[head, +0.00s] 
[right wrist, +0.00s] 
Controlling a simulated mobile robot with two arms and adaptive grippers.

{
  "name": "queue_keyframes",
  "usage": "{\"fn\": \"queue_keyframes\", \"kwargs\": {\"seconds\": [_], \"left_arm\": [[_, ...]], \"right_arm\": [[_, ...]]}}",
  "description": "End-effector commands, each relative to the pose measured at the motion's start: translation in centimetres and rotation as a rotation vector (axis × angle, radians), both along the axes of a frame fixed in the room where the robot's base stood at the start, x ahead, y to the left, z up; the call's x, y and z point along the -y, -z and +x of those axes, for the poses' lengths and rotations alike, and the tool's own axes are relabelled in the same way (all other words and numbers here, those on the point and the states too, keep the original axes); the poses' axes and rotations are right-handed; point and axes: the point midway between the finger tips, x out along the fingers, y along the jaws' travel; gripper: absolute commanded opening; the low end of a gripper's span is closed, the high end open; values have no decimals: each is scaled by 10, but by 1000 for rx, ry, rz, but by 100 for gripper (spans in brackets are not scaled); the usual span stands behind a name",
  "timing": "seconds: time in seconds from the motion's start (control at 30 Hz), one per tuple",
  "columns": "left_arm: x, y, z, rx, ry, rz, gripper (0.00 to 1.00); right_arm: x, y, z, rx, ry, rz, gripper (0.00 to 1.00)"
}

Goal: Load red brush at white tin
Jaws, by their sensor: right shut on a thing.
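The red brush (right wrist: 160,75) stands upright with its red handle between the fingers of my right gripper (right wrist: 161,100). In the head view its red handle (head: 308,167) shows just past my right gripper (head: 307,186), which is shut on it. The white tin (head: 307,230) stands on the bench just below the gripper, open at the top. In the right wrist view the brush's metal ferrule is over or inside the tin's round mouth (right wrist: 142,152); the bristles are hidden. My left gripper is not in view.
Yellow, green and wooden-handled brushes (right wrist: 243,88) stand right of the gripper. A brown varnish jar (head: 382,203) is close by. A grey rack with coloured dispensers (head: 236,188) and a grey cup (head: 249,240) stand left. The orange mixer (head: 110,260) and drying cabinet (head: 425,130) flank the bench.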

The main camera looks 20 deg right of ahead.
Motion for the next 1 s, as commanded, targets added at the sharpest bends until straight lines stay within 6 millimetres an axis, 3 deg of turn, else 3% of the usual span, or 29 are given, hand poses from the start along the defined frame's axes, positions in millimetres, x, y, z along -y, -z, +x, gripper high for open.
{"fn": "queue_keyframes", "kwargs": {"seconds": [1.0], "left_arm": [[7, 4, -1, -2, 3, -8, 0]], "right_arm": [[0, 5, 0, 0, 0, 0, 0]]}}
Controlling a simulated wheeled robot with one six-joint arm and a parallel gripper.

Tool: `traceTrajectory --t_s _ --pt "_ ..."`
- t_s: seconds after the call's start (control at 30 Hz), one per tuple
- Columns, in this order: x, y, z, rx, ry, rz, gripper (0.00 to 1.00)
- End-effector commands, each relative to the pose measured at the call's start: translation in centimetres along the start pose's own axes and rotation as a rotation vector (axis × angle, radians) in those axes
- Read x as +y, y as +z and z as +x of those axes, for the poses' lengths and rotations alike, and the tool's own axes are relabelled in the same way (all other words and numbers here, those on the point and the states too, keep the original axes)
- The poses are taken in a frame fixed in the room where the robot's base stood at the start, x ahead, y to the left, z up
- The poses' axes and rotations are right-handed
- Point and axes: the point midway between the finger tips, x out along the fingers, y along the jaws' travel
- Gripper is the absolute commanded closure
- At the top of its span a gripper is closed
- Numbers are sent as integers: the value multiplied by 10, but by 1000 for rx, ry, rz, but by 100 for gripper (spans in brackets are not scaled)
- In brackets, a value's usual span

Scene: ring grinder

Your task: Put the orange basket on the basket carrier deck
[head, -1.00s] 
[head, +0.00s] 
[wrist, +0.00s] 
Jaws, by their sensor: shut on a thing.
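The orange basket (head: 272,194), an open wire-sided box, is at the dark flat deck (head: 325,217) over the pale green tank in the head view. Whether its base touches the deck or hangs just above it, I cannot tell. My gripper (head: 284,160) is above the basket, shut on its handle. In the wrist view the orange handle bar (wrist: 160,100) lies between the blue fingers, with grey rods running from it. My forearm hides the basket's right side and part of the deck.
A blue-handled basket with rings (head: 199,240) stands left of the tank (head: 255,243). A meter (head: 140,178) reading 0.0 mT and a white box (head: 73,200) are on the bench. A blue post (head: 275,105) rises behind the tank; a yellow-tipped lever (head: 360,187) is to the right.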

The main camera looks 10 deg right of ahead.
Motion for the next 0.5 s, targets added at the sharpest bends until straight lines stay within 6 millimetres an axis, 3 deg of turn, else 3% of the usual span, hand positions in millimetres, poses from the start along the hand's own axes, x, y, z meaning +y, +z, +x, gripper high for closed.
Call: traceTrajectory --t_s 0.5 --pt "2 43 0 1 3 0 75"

◇ ◇ ◇ ◇ ◇ ◇ ◇

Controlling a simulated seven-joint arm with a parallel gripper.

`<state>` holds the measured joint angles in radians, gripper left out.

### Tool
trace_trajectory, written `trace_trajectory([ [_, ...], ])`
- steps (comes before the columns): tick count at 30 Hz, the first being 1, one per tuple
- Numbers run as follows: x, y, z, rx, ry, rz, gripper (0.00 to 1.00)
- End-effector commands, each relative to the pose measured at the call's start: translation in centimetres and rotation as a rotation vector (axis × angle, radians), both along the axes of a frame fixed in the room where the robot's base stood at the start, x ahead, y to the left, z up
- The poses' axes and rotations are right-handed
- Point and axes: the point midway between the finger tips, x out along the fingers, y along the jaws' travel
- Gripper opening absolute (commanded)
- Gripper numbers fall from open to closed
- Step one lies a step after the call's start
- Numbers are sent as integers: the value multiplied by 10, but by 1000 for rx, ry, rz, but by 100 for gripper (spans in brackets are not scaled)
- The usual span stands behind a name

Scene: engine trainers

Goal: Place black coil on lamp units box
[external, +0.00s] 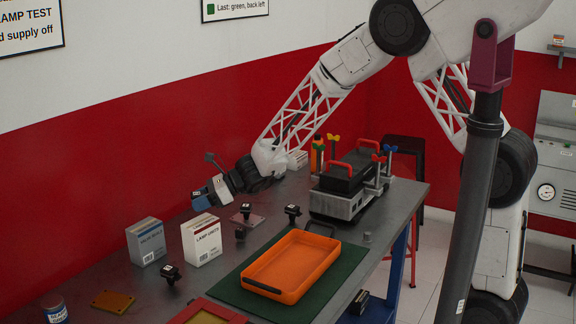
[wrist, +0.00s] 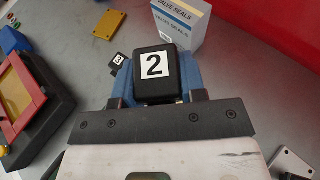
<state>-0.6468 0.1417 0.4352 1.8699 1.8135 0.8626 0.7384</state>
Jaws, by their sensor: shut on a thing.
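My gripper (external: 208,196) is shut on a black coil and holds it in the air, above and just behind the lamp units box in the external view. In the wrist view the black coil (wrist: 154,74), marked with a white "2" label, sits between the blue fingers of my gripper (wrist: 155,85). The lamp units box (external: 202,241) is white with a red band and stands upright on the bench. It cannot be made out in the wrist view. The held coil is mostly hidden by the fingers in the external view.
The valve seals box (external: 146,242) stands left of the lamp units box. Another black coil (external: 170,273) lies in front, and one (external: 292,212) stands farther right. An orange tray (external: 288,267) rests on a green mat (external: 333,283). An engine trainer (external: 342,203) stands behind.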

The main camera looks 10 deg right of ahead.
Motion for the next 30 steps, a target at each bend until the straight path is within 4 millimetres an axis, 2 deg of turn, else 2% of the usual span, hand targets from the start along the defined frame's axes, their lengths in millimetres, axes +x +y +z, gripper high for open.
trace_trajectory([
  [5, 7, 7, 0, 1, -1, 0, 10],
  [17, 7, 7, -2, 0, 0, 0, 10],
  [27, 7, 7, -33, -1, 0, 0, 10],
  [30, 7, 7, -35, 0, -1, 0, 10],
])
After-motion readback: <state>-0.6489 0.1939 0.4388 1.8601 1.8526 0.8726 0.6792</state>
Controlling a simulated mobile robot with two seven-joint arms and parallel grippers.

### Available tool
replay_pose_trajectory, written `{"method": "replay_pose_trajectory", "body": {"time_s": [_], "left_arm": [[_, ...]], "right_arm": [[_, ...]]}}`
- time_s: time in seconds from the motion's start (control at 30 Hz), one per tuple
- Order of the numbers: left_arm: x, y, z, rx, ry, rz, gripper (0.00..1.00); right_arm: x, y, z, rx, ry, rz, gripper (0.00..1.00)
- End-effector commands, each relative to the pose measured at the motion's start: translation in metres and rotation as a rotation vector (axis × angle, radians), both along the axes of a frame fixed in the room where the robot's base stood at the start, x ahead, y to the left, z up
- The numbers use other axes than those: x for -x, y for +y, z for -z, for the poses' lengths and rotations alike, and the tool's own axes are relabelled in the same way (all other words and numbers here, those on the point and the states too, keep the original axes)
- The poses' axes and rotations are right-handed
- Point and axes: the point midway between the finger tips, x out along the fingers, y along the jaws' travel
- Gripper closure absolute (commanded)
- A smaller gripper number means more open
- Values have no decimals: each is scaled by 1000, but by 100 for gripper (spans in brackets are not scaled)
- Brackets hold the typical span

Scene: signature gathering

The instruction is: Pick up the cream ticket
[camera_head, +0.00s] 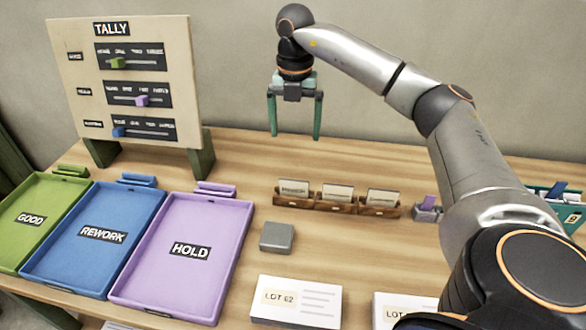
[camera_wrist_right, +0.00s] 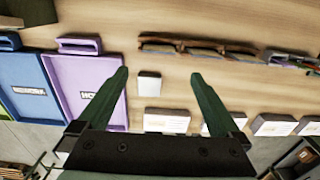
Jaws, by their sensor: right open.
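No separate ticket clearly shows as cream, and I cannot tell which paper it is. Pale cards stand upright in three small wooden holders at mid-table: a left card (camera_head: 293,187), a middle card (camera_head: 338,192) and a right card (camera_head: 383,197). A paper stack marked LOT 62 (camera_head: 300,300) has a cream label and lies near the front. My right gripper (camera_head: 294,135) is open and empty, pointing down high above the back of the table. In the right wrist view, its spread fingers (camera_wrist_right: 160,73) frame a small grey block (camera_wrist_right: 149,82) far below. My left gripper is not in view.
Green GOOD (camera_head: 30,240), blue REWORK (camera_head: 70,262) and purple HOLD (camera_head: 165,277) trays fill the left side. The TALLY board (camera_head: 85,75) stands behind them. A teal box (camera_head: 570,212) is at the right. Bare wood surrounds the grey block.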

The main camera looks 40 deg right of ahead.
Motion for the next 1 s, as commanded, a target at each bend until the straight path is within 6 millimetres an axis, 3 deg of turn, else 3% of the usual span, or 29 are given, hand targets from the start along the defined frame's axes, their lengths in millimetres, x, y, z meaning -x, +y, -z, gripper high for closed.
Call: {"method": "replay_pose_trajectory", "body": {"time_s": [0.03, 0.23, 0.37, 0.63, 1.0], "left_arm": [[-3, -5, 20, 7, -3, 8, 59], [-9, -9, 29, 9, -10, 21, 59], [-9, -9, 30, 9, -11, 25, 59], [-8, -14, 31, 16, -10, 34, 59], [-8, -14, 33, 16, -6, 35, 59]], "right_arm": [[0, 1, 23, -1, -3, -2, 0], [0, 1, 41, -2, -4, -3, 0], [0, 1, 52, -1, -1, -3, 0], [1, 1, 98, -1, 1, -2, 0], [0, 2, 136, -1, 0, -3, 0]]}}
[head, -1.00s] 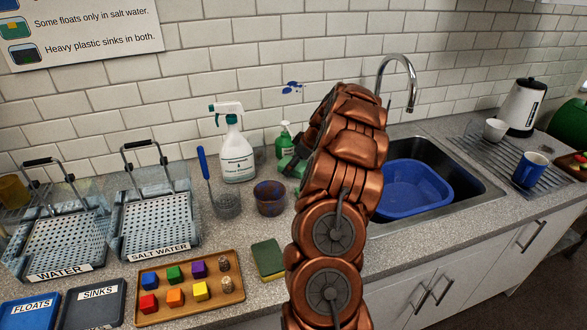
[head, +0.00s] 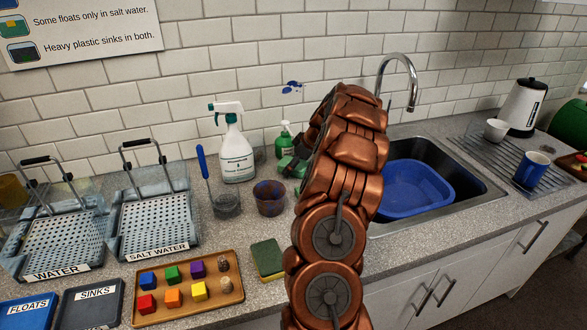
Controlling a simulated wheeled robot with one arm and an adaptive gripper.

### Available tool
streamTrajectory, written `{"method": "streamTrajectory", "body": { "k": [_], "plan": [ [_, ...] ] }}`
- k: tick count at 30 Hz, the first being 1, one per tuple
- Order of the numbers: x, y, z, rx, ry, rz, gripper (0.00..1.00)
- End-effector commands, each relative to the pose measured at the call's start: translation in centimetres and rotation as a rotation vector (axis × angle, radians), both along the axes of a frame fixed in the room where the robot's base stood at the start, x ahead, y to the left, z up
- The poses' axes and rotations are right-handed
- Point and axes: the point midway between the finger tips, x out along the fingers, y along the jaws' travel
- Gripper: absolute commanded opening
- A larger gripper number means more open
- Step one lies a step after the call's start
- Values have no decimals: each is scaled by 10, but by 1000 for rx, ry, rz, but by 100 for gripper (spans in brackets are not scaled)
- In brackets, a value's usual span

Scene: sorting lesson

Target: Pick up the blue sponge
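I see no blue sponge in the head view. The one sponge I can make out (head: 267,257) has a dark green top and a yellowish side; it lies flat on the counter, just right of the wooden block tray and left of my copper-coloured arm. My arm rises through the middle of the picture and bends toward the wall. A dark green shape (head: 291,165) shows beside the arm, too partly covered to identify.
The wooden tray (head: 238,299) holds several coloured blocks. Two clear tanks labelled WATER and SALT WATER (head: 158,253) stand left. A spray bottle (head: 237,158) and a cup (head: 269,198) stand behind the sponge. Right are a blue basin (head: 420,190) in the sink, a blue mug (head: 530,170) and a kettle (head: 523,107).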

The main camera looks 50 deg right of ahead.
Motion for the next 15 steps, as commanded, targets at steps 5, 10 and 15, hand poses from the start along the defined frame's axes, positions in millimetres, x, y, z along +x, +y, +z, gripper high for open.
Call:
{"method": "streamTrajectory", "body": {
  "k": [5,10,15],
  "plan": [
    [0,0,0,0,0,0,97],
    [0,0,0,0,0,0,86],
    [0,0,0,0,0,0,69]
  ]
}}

◇ ◇ ◇ ◇ ◇ ◇ ◇

__Exercise directions__: Copy each line above containing the string "Goal".

__Reply to the task__:
Goal: Load red brush at white tin
Goal: Place black coil on lamp units box

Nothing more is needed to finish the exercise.